— Start —

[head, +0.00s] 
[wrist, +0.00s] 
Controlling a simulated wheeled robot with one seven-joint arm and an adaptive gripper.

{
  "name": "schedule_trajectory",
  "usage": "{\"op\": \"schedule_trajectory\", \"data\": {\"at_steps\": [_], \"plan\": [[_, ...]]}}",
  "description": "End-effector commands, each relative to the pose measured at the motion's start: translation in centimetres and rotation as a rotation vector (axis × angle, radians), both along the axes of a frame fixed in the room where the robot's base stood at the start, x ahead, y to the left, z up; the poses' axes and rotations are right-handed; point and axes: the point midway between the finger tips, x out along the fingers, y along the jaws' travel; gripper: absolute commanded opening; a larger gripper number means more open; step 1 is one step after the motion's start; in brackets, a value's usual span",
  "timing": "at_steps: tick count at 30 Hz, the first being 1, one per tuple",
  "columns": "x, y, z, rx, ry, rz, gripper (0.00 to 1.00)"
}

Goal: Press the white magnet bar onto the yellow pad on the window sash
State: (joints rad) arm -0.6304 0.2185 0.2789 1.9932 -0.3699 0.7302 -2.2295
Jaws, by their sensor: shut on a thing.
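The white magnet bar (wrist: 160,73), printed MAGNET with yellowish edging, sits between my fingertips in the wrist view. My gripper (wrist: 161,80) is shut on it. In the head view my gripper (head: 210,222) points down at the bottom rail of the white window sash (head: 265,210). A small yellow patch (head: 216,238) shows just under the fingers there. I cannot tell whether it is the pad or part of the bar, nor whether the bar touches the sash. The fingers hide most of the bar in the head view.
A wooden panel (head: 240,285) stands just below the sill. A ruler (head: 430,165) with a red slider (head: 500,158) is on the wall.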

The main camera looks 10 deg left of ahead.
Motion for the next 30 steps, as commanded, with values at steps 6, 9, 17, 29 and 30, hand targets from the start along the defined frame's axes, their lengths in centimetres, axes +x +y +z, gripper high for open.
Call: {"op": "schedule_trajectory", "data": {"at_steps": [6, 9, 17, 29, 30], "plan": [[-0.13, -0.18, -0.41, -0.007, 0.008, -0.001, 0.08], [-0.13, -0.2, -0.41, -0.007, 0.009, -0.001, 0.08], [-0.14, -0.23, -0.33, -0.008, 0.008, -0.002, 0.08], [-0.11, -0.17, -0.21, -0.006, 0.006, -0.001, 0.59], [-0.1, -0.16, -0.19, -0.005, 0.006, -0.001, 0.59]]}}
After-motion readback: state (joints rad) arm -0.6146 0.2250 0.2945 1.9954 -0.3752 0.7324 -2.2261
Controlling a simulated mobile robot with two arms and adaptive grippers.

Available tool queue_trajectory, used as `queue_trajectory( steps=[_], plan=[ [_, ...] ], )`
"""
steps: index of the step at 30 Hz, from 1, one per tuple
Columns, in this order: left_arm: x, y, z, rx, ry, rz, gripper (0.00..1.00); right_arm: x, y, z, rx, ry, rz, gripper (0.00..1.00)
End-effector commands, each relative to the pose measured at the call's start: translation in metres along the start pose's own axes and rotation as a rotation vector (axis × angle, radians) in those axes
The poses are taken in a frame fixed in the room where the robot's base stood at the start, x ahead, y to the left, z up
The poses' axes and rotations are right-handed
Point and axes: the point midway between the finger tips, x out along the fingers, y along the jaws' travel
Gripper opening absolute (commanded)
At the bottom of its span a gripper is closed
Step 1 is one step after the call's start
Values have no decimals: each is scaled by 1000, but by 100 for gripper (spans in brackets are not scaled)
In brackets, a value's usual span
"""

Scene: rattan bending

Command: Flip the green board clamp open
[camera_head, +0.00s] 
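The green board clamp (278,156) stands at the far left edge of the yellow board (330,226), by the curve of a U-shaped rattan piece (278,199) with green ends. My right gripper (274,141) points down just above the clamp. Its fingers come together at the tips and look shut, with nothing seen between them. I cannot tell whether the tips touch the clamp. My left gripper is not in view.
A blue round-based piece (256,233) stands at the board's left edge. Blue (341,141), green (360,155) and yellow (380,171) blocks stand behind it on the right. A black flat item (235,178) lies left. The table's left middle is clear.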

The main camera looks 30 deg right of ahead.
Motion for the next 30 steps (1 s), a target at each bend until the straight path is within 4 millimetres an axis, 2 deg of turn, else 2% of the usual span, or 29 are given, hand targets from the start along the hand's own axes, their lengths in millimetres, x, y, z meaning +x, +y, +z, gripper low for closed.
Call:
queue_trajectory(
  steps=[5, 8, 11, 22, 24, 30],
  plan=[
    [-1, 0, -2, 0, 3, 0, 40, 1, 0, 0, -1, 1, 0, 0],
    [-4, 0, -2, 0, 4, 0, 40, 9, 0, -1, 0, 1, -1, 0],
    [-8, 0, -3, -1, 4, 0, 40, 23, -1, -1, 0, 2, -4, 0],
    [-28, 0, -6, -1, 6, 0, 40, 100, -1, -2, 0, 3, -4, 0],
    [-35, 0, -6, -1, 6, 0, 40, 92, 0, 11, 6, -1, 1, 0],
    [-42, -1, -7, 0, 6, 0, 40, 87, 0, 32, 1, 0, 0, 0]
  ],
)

— End —
— Start —

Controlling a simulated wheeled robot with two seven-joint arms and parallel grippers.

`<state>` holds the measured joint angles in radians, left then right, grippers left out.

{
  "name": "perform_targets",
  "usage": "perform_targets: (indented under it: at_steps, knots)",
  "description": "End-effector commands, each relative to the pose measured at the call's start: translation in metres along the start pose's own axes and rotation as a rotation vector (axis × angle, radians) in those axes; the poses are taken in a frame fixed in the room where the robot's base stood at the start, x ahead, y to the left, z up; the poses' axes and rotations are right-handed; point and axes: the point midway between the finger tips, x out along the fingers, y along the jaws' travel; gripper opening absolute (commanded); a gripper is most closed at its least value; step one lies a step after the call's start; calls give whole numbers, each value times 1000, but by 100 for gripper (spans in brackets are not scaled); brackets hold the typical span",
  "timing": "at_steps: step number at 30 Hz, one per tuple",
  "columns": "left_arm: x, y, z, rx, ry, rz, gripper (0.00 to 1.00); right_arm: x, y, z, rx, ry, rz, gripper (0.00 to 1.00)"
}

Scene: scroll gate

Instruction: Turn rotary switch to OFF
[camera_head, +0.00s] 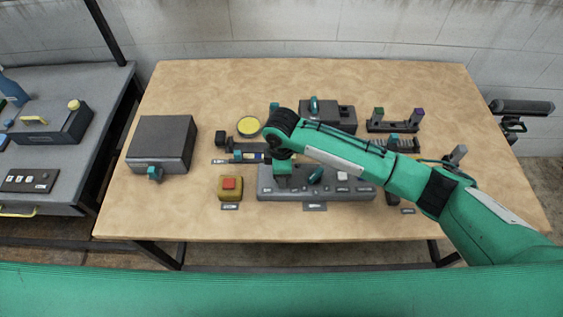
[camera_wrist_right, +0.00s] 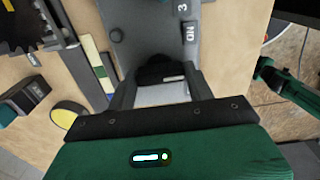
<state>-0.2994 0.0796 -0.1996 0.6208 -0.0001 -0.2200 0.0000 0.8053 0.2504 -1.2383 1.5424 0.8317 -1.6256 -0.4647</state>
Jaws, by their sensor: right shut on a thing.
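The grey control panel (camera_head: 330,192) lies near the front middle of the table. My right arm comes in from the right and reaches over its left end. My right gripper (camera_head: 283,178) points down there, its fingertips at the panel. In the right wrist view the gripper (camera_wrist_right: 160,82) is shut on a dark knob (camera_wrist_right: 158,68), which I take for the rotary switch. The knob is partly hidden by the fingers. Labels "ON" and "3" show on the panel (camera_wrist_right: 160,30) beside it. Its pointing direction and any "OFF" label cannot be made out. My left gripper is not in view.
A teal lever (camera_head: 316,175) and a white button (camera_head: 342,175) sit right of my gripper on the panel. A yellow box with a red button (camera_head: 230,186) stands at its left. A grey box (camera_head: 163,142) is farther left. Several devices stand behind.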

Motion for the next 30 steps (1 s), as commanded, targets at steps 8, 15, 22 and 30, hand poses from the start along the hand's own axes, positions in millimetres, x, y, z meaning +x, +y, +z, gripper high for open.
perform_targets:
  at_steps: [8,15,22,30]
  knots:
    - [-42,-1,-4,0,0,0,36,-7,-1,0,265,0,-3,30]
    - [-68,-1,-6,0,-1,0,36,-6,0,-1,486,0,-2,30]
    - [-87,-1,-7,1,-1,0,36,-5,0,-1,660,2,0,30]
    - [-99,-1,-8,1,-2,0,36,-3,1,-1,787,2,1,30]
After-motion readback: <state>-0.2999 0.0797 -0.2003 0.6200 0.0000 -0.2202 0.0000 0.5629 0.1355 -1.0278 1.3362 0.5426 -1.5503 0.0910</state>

— End —
— Start —

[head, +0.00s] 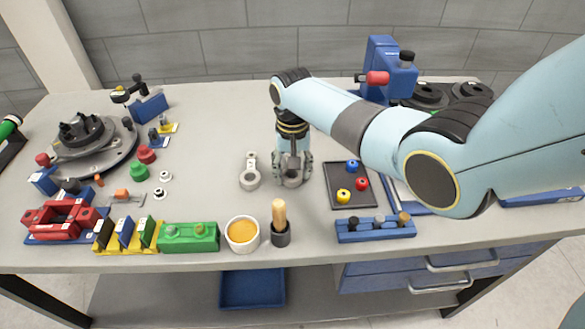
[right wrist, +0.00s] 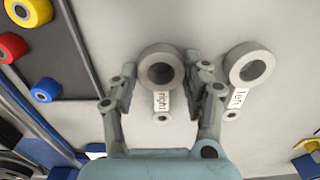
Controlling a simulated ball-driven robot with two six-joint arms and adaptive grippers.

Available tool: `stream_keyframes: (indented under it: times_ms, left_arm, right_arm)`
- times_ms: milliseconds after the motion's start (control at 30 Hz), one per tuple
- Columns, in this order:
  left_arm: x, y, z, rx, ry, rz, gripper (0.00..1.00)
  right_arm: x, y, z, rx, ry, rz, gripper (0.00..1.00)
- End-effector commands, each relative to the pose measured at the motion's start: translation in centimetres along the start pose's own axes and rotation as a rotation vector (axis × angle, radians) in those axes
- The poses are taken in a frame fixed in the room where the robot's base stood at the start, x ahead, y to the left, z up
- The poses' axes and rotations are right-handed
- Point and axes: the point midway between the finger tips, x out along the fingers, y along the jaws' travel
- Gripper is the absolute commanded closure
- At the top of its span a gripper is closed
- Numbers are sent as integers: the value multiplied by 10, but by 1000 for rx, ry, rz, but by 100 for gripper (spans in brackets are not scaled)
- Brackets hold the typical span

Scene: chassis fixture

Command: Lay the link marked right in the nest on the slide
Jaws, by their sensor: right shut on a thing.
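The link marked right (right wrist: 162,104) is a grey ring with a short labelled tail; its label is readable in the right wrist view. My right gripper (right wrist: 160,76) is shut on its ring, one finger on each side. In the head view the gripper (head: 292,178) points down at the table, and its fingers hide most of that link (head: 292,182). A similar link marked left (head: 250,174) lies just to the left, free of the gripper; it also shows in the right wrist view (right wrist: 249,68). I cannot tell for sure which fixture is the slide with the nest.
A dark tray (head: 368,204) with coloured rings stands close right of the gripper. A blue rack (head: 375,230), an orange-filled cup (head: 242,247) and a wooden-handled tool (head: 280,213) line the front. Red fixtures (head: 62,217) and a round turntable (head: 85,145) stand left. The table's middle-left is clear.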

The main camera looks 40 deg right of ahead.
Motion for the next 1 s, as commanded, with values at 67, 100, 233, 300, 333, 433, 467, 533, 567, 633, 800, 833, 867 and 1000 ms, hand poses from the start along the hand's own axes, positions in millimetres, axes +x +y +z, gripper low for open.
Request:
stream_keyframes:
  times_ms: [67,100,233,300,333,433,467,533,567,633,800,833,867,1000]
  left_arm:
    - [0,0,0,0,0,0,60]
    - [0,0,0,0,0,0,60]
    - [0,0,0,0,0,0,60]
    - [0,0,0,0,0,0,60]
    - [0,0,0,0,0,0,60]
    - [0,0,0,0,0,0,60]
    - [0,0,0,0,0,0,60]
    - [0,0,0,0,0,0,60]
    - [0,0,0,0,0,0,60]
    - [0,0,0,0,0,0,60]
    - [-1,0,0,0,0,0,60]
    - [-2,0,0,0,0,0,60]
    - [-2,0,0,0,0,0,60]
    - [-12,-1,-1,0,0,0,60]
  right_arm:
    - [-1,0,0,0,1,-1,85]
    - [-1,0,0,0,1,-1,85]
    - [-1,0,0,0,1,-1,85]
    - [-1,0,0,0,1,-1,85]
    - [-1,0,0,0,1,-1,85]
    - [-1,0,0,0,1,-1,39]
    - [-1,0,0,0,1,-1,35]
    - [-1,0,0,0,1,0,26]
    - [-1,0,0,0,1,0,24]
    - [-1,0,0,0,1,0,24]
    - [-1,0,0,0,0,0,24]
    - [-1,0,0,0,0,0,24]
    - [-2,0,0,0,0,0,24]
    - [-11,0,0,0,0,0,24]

— End —

GOAL:
Taking the lines above, repeat exactly those from the line that contains "At the bottom of its span a gripper is closed" through the line that contains "Command: Flip the green board clamp open", and both of those lines as well. Include nothing else.

ANSWER BELOW:
At the bottom of its span a gripper is closed
Step 1 is one step after the call's start
Values have no decimals: each is scaled by 1000, but by 100 for gripper (spans in brackets are not scaled)
In brackets, a value's usual span
"""

Scene: rattan bending

Command: Flip the green board clamp open

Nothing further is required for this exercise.